What is asked: Write out the listing below exactly, and omit any images you find in it.

Recorded robot tool calls:
____

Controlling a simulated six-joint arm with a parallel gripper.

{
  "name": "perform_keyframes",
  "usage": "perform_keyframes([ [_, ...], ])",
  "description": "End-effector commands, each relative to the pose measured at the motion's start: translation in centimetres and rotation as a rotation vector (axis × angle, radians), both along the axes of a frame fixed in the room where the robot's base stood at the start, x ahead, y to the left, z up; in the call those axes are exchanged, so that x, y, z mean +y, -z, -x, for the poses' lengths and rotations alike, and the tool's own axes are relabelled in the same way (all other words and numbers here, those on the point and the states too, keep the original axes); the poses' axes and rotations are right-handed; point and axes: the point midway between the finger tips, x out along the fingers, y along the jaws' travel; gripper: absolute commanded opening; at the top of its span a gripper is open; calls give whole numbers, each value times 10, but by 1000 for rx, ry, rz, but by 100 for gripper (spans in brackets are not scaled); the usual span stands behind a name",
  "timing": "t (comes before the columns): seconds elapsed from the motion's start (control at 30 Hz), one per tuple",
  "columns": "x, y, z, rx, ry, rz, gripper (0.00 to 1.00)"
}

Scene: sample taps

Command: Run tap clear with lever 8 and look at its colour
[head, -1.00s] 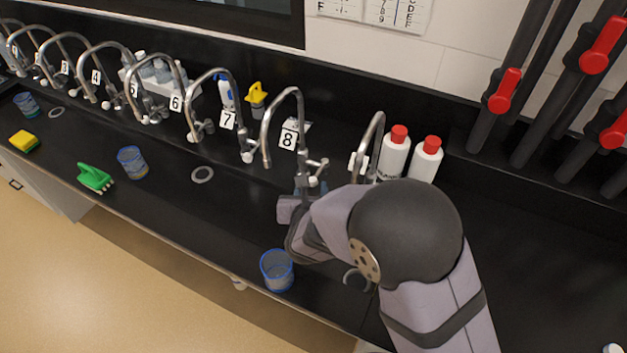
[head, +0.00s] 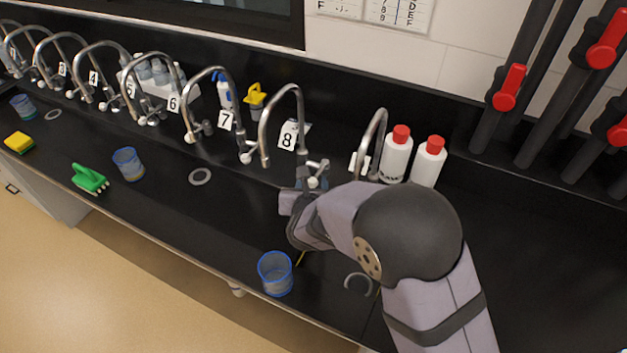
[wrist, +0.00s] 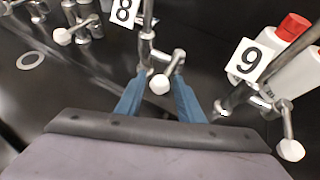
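Tap 8 (head: 283,90) is a curved metal tap beside the card marked 8 (head: 288,135). The card also shows at the top of the wrist view (wrist: 125,10). Lever 8 (wrist: 160,84) has a round white knob low on the tap's post. My gripper (wrist: 158,103) has two blue fingers standing apart, one on each side of the knob. No firm contact can be made out. In the head view my own arm hides most of the gripper and part of the tap's base. No running water can be made out at this tap.
Card 9 (wrist: 247,60) and its tap, with a white-knobbed lever (wrist: 290,150), stand close on the right. White bottles with red caps (head: 397,155) are behind it. A blue-rimmed beaker (head: 275,274) stands near the counter's front edge. Tap 7 (head: 212,100) is on the left.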

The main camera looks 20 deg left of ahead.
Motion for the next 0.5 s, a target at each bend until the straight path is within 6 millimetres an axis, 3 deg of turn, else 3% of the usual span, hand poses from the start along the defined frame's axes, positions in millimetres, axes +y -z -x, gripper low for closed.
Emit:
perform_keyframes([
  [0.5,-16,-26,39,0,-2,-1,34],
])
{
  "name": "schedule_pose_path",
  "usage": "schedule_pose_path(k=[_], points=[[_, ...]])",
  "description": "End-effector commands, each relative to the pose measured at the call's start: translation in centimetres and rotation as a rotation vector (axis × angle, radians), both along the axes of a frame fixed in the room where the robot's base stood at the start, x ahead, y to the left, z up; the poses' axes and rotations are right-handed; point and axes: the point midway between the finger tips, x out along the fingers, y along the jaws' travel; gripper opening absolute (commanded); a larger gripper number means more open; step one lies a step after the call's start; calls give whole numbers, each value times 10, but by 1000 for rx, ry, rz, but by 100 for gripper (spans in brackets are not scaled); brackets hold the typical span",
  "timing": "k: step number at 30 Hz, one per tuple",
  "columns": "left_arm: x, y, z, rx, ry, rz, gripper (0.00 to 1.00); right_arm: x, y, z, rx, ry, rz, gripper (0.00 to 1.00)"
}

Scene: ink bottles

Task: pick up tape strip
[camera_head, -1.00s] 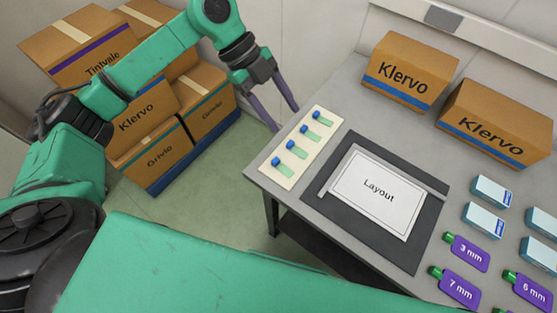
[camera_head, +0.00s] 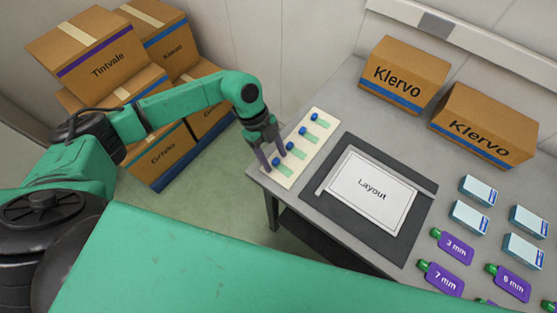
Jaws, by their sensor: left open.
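Several green tape strips with blue ends lie in a row on a cream card at the table's left edge. The nearest strip (camera_head: 284,169) is at the card's lower end, and the farthest strip (camera_head: 321,123) is at its upper end. The cream card (camera_head: 309,162) lies flat. My left gripper (camera_head: 273,162) is open, its dark purple fingers pointing down over the card's left side, close to the nearest strip. I cannot tell whether the fingertips touch the card or a strip. My right gripper is not in view.
A dark mat (camera_head: 340,217) with a white Layout sheet (camera_head: 370,197) lies right of the card. Klervo boxes (camera_head: 404,78) stand at the table's back. Small pale boxes (camera_head: 478,190) and purple tags (camera_head: 453,246) lie at the right. More cartons (camera_head: 105,65) are stacked on the floor left.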

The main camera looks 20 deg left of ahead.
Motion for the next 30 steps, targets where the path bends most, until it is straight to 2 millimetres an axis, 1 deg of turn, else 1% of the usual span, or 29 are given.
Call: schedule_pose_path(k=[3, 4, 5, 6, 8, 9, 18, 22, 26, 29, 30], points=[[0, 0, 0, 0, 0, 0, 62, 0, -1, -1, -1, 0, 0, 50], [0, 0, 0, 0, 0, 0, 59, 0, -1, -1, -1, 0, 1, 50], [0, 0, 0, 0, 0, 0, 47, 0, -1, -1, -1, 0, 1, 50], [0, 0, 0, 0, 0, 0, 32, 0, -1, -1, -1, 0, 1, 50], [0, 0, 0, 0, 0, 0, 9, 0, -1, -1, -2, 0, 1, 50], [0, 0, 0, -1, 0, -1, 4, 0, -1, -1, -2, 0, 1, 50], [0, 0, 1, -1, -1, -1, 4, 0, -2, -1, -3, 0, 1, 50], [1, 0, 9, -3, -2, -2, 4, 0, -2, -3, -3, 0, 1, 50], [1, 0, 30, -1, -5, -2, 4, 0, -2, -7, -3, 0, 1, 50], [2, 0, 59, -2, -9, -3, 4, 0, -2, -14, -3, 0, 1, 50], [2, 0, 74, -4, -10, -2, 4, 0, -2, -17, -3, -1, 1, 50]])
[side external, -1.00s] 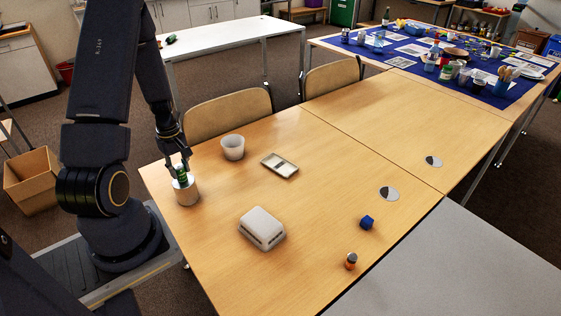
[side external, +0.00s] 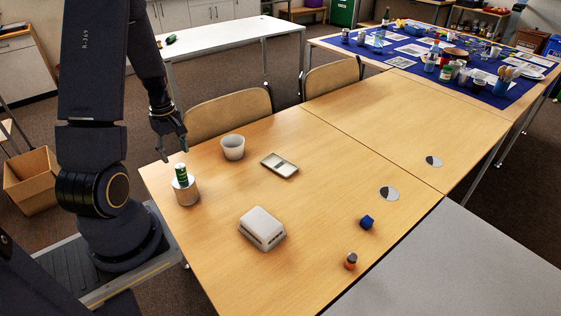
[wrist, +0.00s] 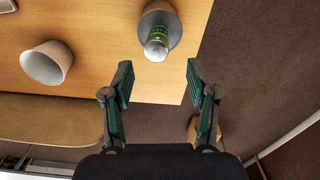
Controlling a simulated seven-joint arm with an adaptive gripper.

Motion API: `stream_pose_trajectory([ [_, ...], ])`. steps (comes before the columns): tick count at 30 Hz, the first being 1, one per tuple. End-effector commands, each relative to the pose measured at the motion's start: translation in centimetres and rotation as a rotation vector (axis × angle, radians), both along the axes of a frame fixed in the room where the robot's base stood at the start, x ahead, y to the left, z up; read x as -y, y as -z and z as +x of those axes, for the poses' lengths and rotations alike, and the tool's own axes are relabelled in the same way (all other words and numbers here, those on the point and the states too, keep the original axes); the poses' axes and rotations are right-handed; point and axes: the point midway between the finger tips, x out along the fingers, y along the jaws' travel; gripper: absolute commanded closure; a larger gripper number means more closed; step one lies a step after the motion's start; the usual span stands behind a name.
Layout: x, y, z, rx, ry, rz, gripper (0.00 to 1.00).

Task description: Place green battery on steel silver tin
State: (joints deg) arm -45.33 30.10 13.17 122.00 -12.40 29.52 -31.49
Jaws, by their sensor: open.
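The green battery (side external: 181,174) stands upright on top of the steel silver tin (side external: 187,193), near the left corner of the wooden table. In the wrist view the battery (wrist: 157,42) shows its pale end, with the tin's top (wrist: 172,21) around its base. My gripper (side external: 172,150) is open and empty, above and behind the battery and apart from it. In the wrist view the spread fingers (wrist: 158,84) have nothing between them, and the battery lies beyond their tips.
A white cup (side external: 232,148) stands right of the tin. Chairs (side external: 228,112) stand behind the table.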

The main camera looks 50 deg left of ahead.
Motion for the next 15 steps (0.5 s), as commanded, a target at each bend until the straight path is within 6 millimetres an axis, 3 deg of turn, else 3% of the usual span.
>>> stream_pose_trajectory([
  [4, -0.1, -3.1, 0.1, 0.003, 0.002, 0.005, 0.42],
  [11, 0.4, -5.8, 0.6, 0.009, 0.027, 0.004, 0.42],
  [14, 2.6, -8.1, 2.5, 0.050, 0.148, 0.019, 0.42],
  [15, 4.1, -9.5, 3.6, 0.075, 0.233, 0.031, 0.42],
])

____

Written reply:
Controlling a simulated six-joint arm with a parallel gripper.

{
  "name": "perform_keyframes",
  "usage": "perform_keyframes([ [_, ...], ])",
  "description": "End-effector commands, each relative to the pose measured at the motion's start: translation in centimetres and rotation as a rotation vector (axis × angle, radians), both along the axes of a frame fixed in the room where the robot's base stood at the start, x ahead, y to the left, z up; in the call those axes are exchanged, so that x, y, z mean +y, -z, -x, for the poses' lengths and rotations alike, and the tool's own axes are relabelled in the same way (all other words and numbers here, those on the point and the states too, keep the original axes); the poses' axes and rotations are right-handed; point and axes: the point midway between the finger tips, x out along the fingers, y along the jaws' travel; gripper: absolute commanded opening; at the top of its span a gripper is open; calls give whole numbers, each value times 10, but by 1000 for rx, ry, rz, but by 100 for gripper (spans in brackets are not scaled); the usual span stands behind a name",
  "timing": "t (comes before the columns): seconds elapsed from the motion's start (control at 30 Hz), one per tuple",
  "columns": "x, y, z, rx, ry, rz, gripper (0.00 to 1.00)"
}

Scene: sample taps

Command: Run tap clear with lever 8 and look at its colour
[head, -1.00s] 
[head, +0.00s] 
[wrist, +0.00s] 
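Tap 8 (head: 283,90) is a curved metal tap beside the card marked 8 (head: 288,135). The card also shows at the top of the wrist view (wrist: 125,10). Lever 8 (wrist: 160,84) has a round white knob low on the tap's post. My gripper (wrist: 158,103) has two blue fingers standing apart, one on each side of the knob. No firm contact can be made out. In the head view my own arm hides most of the gripper and part of the tap's base. No running water can be made out at this tap.
Card 9 (wrist: 247,60) and its tap, with a white-knobbed lever (wrist: 290,150), stand close on the right. White bottles with red caps (head: 397,155) are behind it. A blue-rimmed beaker (head: 275,274) stands near the counter's front edge. Tap 7 (head: 212,100) is on the left.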

The main camera looks 20 deg left of ahead.
Motion for the next 0.5 s, a target at each bend until the straight path is within 6 millimetres an axis, 3 deg of turn, else 3% of the usual span, hand poses from the start along the defined frame's axes, positions in millimetres, axes +y -z -x, gripper low for closed.
Emit:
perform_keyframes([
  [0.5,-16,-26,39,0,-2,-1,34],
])
{
  "name": "schedule_pose_path",
  "usage": "schedule_pose_path(k=[_], points=[[_, ...]])",
  "description": "End-effector commands, each relative to the pose measured at the call's start: translation in centimetres and rotation as a rotation vector (axis × angle, radians), both along the axes of a frame fixed in the room where the robot's base stood at the start, x ahead, y to the left, z up; the poses' axes and rotations are right-handed; point and axes: the point midway between the finger tips, x out along the fingers, y along the jaws' travel; gripper opening absolute (commanded); a larger gripper number means more open; step one lies a step after the call's start; calls give whole numbers, each value times 10, but by 1000 for rx, ry, rz, but by 100 for gripper (spans in brackets are not scaled); brackets hold the typical span",
  "timing": "k: step number at 30 Hz, one per tuple",
  "columns": "left_arm: x, y, z, rx, ry, rz, gripper (0.00 to 1.00); right_arm: x, y, z, rx, ry, rz, gripper (0.00 to 1.00)"
}

Scene: ink bottles

Task: pick up tape strip
[camera_head, -1.00s] 
[camera_head, +0.00s] 
Jaws, by their sensor: left open.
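Several green tape strips with blue ends lie in a row on a cream card at the table's left edge. The nearest strip (camera_head: 284,169) is at the card's lower end, and the farthest strip (camera_head: 321,123) is at its upper end. The cream card (camera_head: 309,162) lies flat. My left gripper (camera_head: 273,162) is open, its dark purple fingers pointing down over the card's left side, close to the nearest strip. I cannot tell whether the fingertips touch the card or a strip. My right gripper is not in view.
A dark mat (camera_head: 340,217) with a white Layout sheet (camera_head: 370,197) lies right of the card. Klervo boxes (camera_head: 404,78) stand at the table's back. Small pale boxes (camera_head: 478,190) and purple tags (camera_head: 453,246) lie at the right. More cartons (camera_head: 105,65) are stacked on the floor left.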

The main camera looks 20 deg left of ahead.
Motion for the next 30 steps, targets where the path bends most, until it is straight to 2 millimetres an axis, 1 deg of turn, else 1% of the usual span, or 29 are given.
Call: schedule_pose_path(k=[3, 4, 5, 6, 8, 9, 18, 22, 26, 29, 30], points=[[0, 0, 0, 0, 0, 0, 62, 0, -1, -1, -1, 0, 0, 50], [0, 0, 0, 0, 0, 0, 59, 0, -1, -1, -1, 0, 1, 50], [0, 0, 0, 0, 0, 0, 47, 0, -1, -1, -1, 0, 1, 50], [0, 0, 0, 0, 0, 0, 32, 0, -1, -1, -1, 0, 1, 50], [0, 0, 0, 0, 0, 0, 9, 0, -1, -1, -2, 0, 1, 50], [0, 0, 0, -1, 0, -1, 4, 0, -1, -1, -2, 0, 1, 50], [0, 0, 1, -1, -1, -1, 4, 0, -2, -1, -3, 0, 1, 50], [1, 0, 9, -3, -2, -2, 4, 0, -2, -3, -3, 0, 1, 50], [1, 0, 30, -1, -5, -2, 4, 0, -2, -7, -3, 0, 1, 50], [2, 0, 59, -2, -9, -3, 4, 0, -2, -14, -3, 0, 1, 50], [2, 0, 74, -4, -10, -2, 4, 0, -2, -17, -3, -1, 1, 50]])
[side external, -1.00s] 
[side external, +0.00s] 
[wrist, +0.00s] 
Controlling a simulated seven-joint arm with an adaptive gripper.

Motion API: `stream_pose_trajectory([ [_, ...], ])`. steps (comes before the columns): tick count at 30 Hz, the first being 1, one per tuple. End-effector commands, each relative to the pose measured at the motion's start: translation in centimetres and rotation as a rotation vector (axis × angle, radians), both along the axes of a frame fixed in the room where the robot's base stood at the start, x ahead, y to the left, z up; read x as -y, y as -z and z as +x of those axes, for the poses' lengths and rotations alike, and the tool's own axes are relabelled in the same way (all other words and numbers here, those on the point and the states too, keep the original axes); the poses' axes and rotations are right-handed; point and axes: the point midway between the finger tips, x out along the fingers, y along the jaws' travel; gripper: absolute commanded closure; a larger gripper number means more closed; step one lies a step after the motion's start; the usual span stands behind a name.
Layout: x, y, z, rx, ry, rz, gripper (0.00 to 1.00).

Task description: Place green battery on steel silver tin
State: (joints deg) arm -45.33 30.10 13.17 122.00 -12.40 29.52 -31.49
Jaws, by their sensor: open.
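The green battery (side external: 181,174) stands upright on top of the steel silver tin (side external: 187,193), near the left corner of the wooden table. In the wrist view the battery (wrist: 157,42) shows its pale end, with the tin's top (wrist: 172,21) around its base. My gripper (side external: 172,150) is open and empty, above and behind the battery and apart from it. In the wrist view the spread fingers (wrist: 158,84) have nothing between them, and the battery lies beyond their tips.
A white cup (side external: 232,148) stands right of the tin. Chairs (side external: 228,112) stand behind the table.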

The main camera looks 50 deg left of ahead.
Motion for the next 15 steps (0.5 s), as commanded, a target at each bend until the straight path is within 6 millimetres an axis, 3 deg of turn, else 3% of the usual span.
>>> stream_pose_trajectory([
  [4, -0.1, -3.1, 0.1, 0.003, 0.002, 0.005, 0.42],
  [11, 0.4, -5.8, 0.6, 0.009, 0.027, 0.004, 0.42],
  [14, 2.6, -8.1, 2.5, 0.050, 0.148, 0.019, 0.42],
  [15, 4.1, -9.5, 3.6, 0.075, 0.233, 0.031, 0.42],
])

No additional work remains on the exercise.